Being an expert neither makes you right or wrong, it just entitles you to have an opinion worth listening to. Ultimately, in every case where something goes wrong, it’s because the majority vote got it wrong.

The majority vote is, generally, going to be the closest thing to a compromise all the individual opinions can get. The minority remainder will be divided into any number of alternate ideas, possible hundreds. One of these minority views may be the one that could have prevented the issue, but how else are you supposed to know which of all of them to look at except by asking the experts for their best (compromise) answer?

She was not unique. She just had an opportunity to face the reckless financial “experts”. There were plenty of economists who were warning us of the potential disaster. There were some inside the financial industry who saw it coming. They were making so much money they did not want anybody raining on their parade. But Greenspan and a few others claimed the market was self correcting and needed no regulation. How dumb was that? I argued with people on this board who made the same claim. It was illogical and dangerous.

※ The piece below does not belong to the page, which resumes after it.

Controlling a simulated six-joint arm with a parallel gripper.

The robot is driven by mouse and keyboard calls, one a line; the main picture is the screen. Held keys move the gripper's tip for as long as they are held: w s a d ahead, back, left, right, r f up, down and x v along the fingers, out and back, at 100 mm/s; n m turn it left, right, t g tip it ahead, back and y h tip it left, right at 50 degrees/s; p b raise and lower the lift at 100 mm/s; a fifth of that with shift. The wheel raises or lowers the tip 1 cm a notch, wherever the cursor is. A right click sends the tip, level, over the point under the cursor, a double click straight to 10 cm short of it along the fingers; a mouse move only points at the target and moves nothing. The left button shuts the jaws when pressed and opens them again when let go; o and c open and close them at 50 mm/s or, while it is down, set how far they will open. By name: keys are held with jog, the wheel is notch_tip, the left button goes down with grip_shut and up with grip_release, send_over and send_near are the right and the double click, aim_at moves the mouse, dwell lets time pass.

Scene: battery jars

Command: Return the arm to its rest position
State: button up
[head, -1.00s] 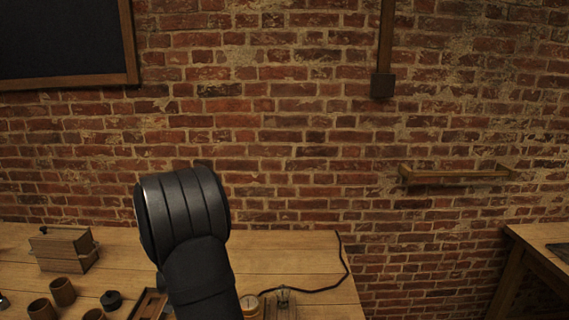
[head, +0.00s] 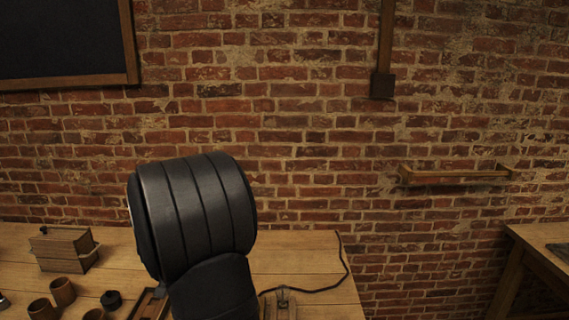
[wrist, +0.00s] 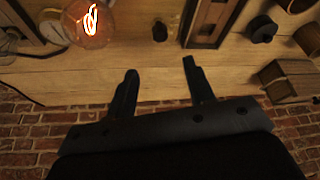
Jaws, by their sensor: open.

She was not unique. She just had an opportunity to face the reckless financial “experts”. There were plenty of economists who were warning us of the potential disaster. There were some inside the financial industry who saw it coming. They were making so much money they did not want anybody raining on their parade. But Greenspan and a few others claimed the market was self correcting and needed no regulation. How dumb was that? I argued with people on this board who made the same claim. It was illogical and dangerous.

I recall that hearing! Kennedy was supposed to have the sharpest staff people in the Senate-but he came across looking like a simpleton.
Evidently, they hadn’t done a dress rehearsal.